** WHAT YOU HAVE TO DO **
Faithfully return all lines, omitting every embedded picture.

** DATA EXCERPT **
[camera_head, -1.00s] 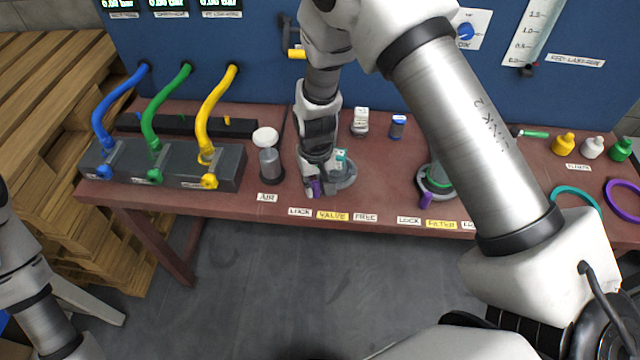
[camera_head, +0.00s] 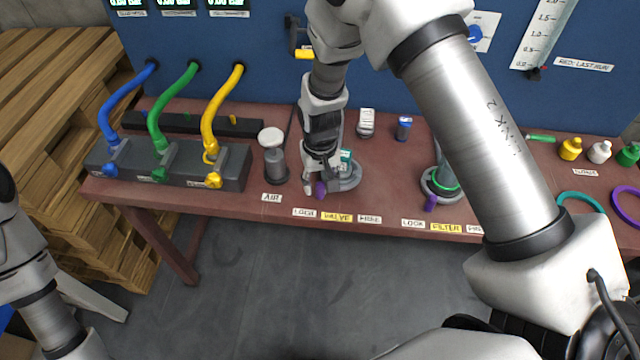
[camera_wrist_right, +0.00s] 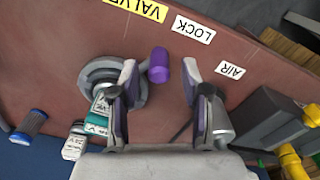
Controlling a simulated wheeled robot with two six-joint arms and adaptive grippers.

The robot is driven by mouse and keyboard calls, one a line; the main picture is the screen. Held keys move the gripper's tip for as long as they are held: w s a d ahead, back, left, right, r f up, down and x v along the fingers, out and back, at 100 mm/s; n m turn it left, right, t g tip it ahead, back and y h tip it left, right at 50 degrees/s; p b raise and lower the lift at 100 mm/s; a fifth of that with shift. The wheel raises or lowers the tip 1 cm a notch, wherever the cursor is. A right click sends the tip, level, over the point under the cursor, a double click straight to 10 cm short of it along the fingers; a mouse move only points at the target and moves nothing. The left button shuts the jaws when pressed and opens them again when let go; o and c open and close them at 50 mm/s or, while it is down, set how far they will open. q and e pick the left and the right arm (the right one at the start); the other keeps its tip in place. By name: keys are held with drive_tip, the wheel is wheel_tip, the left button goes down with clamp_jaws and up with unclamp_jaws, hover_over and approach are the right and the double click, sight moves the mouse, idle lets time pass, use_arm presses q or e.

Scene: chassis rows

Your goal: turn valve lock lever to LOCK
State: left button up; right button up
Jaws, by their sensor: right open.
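The valve lock lever has a purple grip (camera_head: 320,190), which also shows in the right wrist view (camera_wrist_right: 159,65). It sticks out from the round grey valve base (camera_head: 349,182) to the front left, on the side of the LOCK label (camera_head: 305,213). My right gripper (camera_head: 314,187) is low over the table at the lever. In the right wrist view my right gripper (camera_wrist_right: 160,85) is open, with the purple grip between its fingertips, closer to the left finger. That finger overlaps the valve base in the picture. Contact cannot be told. My left gripper is out of view.
A grey AIR cylinder with a white cap (camera_head: 272,150) stands just left of my right gripper. A hose block (camera_head: 230,165) is farther left. The filter base (camera_head: 440,184) with its purple lever is to the right. The blue panel (camera_head: 230,60) rises behind.

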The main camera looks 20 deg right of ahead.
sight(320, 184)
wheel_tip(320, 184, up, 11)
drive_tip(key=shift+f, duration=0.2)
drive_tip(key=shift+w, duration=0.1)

** OUTPUT **
[camera_head, -1.00s] 
[camera_head, +0.00s] 
[camera_wrist_right, +0.00s] 
Controlling a simulated wheeled robot with two six-joint arms and adaptive grippers.

The robot is driven by mouse and keyboard calls, one a line; the main picture is the screen. Held keys move the gripper's tip for as long as they are held: w s a d ahead, back, left, right, r f up, down and x v along the fingers, out and back, at 100 mm/s; n m turn it left, right, t g tip it ahead, back and y h tip it left, right at 50 degrees/s; p b raise and lower the lift at 100 mm/s; a fifth of that with shift. The wheel raises or lowers the tip 1 cm a notch, wherever the cursor is. A right click sends the tip, level, over the point under the cursor, a double click straight to 10 cm short of it along the fingers; a mouse move only points at the target and moves nothing. The left button shuts the jaws when pressed and opens them again when let go; o and c open and close them at 50 mm/s or, while it is down, set how far they will open. q and e pick the left and the right arm (the right one at the start); the other keeps its tip in place. By name: keys are held with drive_tip, the wheel is wheel_tip, the left button goes down with clamp_jaws and up with unclamp_jaws, hover_over and approach are the right and the double click, sight moves the mouse, idle lets time pass, use_arm presses q or e.

Scene: chassis rows

Your goal: turn valve lock lever to LOCK
State: left button up; right button up
Jaws, by their sensor: right open.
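The valve lock lever has a purple grip (camera_head: 320,190), which also shows in the right wrist view (camera_wrist_right: 159,65). It sticks out from the round grey valve base (camera_head: 349,182) to the front left, on the side of the LOCK label (camera_head: 305,213). My right gripper (camera_head: 314,187) is low over the table at the lever. In the right wrist view my right gripper (camera_wrist_right: 160,85) is open, with the purple grip between its fingertips, closer to the left finger. That finger overlaps the valve base in the picture. Contact cannot be told. My left gripper is out of view.
A grey AIR cylinder with a white cap (camera_head: 272,150) stands just left of my right gripper. A hose block (camera_head: 230,165) is farther left. The filter base (camera_head: 440,184) with its purple lever is to the right. The blue panel (camera_head: 230,60) rises behind.

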The main camera looks 20 deg right of ahead.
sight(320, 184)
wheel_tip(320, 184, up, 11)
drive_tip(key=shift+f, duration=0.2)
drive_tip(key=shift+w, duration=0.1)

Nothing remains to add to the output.